→ **Goal**
Pick out each line with the word "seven" from the material that follows.

→ **Robot control records**
◆ ◆ ◆ ◆ ◆ ◆ ◆
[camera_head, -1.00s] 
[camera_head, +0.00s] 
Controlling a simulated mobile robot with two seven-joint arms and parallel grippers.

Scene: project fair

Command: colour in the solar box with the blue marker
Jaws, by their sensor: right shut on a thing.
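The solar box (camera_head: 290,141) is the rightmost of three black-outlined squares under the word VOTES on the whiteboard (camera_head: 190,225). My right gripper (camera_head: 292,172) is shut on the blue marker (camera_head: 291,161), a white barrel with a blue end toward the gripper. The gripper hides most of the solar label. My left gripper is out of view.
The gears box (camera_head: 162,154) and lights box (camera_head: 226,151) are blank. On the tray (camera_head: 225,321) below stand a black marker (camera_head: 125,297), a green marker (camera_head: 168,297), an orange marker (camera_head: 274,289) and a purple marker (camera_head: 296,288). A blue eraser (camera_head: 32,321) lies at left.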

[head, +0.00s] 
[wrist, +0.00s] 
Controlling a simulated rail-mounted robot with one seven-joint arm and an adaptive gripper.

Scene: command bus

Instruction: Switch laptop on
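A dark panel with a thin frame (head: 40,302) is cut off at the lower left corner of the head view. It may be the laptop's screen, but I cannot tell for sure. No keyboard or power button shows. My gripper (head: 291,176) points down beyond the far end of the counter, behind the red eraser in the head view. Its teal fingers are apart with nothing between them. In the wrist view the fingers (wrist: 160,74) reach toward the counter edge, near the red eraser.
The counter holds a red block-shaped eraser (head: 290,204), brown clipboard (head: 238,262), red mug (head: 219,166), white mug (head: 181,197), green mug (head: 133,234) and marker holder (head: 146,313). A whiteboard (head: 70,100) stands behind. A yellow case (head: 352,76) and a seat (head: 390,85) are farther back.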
◆ ◆ ◆ ◆ ◆ ◆ ◆
→ **Task response**
Controlling a simulated mobile robot with two seven-joint arms and parallel grippers.
Controlling a simulated rail-mounted robot with one seven-joint arm and an adaptive gripper.

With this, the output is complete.